Практическая ситуация, которая осуществилась в жизни героя СГ, была предопределена его же теоретическим творчеством; так и положено в философском романе[1275]. До знакомства с голубями Дарьяльский жил жизнью от них далекой, но писал он так, как будто уже являлся членом секты. Вот что говорит всезнающий автор о том, как отнеслись бы к стихам Дарьяльского целебеевские сектанты, если бы прочли их: «да, улыбнулись бы, ах какою улыбкой! Сказали бы: “Он – из наших”» (45). Иными словами, Дарьяльский сначала стал писать как сектант-голубь, а потом стал голубем в жизни. Четверть века спустя и применительно к самому Белому, та же логика осуществления автором своего собственного текста оживет под пером Цветаевой. Анализируя странные танцы-кружения Белого в берлинских кафе, она писала: «фокстрот Белого – чистейшее хлыстовство: даже не свистопляска, а (мое слово) – христопляска, то есть опять-таки Серебряный голубь, до которого он, к сорока годам, физически дотанцевался»[1276]. В обоих этих наблюдениях, Белого над Дарьяльским и Цветаевой над самим Белым, обнаруживается один и тот же феномен. Tекст выходит за свои пределы; литературная поза становится жизненной ролью; создание автора осуществляется в его жизни; фабула становится биографией. Парадигмой этого текстобежного движения в русской литературе является сцена из Братьев Карамазовых, когда герой, выслушав легенду об инквизиторе, в жизни делает тот самый жест, о котором только что узнал из текста.

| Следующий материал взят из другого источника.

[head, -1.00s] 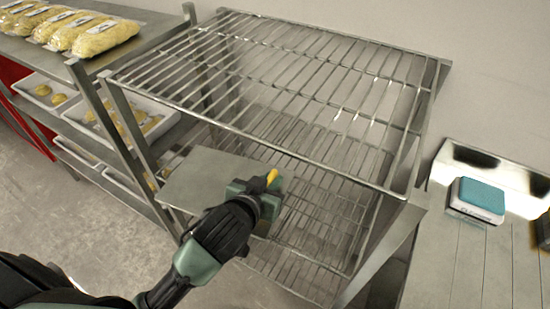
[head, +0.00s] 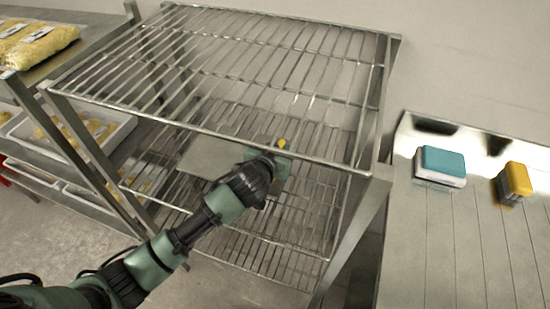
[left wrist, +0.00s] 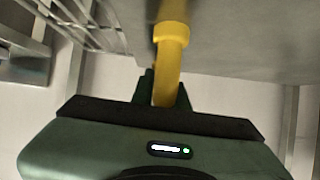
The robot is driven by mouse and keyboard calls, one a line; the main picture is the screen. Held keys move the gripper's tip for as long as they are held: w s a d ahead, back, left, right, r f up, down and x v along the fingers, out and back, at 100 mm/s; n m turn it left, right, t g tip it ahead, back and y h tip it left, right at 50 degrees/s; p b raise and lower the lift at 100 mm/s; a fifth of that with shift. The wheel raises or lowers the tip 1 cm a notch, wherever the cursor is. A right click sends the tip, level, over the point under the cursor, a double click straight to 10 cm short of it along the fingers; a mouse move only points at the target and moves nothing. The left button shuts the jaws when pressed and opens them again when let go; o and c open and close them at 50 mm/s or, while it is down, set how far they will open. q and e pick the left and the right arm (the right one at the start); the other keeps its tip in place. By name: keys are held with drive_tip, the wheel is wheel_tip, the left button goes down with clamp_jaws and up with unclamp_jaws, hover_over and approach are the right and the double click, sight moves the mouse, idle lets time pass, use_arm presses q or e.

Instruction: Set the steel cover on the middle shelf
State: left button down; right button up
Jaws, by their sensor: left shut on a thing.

Самим названием СГ указывает на свой важнейший подтекст, пушкинскую Сказку о золотом петушке. Белый ставит Дарьяльского перед той самой альтернативой, перед которой Пушкин поставил Да-дона: добровольно отдать обратно любимую женщину сектанту, который ее предоставил, или погибнуть. Оба героя предпочитают смерть; из обоих текстов мы знаем, как она осуществилась. Но вместе с героями мы можем лишь догадываться о том, что означало бы отречение от любимой женщины и, значит, от собственной мужественности: и в обоих случаях очевидно, что если герой согласился бы с условиями своего партнера (скопца у Пушкина, голубя у Белого), он бы сам ему уподобился. Дадаистические имена героев, Дадона и Дарьяльского (в Петербурге эту фонетическую линию продолжит имя Дудкина), тоже несут в себе любопытную общность, в которой можно услышать не только жизнеутверждающее «да», но и протест против негативного, апофатического, кастрирующего мира их оппонентов.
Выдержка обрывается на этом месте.